## begin

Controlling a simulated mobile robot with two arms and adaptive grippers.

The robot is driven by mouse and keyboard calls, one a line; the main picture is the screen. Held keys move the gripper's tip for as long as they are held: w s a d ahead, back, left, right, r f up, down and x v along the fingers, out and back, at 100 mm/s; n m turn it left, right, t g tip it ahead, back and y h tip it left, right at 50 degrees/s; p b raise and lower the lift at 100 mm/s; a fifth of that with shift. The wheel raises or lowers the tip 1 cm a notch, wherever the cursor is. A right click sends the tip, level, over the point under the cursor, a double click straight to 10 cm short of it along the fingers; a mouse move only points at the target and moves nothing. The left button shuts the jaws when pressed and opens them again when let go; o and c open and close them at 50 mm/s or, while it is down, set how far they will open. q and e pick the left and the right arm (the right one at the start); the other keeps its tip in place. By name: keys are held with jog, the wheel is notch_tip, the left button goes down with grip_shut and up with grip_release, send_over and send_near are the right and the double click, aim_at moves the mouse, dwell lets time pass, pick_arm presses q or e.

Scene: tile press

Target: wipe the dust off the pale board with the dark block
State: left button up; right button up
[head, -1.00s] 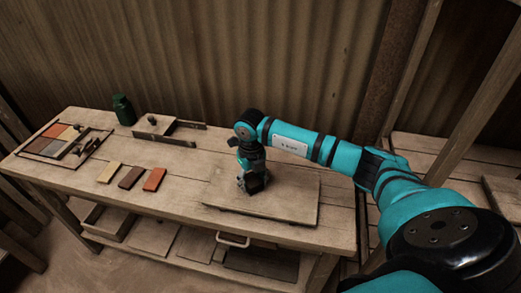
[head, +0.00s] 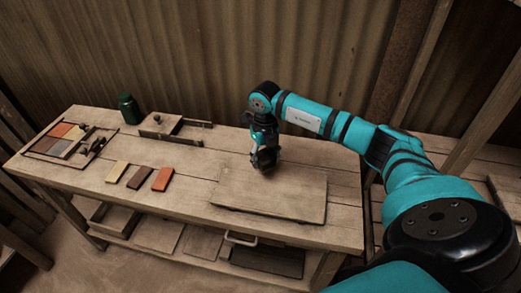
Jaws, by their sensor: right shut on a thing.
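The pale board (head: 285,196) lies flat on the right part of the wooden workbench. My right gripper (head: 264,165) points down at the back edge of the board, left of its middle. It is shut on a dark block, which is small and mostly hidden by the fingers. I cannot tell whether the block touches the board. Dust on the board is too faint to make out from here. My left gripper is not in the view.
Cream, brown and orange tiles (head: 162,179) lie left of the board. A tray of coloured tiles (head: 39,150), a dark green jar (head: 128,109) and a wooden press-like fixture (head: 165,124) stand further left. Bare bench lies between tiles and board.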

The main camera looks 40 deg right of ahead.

## end

TASK DESCRIPTION ▸
Every line should be retyped exactly, with the pictures omitted.

RESPONSE TO THE EXERCISE ▸
Controlling a simulated mobile robot with two arms and adaptive grippers.

The robot is driven by mouse and keyboard calls, one a line; the main picture is the screen. Held keys move the gripper's tip for as long as they are held: w s a d ahead, back, left, right, r f up, down and x v along the fingers, out and back, at 100 mm/s; n m turn it left, right, t g tip it ahead, back and y h tip it left, right at 50 degrees/s; p b raise and lower the lift at 100 mm/s; a fifth of that with shift. The wheel raises or lowers the tip 1 cm a notch, wherever the cursor is. A right click sends the tip, level, over the point under the cursor, a double click straight to 10 cm short of it along the fingers; a mouse move only points at the target and moves nothing. The left button shuts the jaws when pressed and opens them again when let go; o and c open and close them at 50 mm/s or, while it is down, set how far they will open. q and e pick the left and the right arm (the right one at the start); the other keeps its tip in place. By name: keys are held with jog, the wheel is notch_tip, the left button goes down with grip_shut and up with grip_release, send_over and send_near are the right and the double click, aim_at moves the mouse, dwell lets time pass, pick_arm presses q or e.

Scene: tile press

Target: wipe the dust off the pale board with the dark block
State: left button up; right button up
[head, -1.00s] 
[head, +0.00s] 
Jaws, by their sensor: right shut on a thing.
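The pale board (head: 285,196) lies flat on the right part of the wooden workbench. My right gripper (head: 264,165) points down at the back edge of the board, left of its middle. It is shut on a dark block, which is small and mostly hidden by the fingers. I cannot tell whether the block touches the board. Dust on the board is too faint to make out from here. My left gripper is not in the view.
Cream, brown and orange tiles (head: 162,179) lie left of the board. A tray of coloured tiles (head: 39,150), a dark green jar (head: 128,109) and a wooden press-like fixture (head: 165,124) stand further left. Bare bench lies between tiles and board.

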The main camera looks 40 deg right of ahead.

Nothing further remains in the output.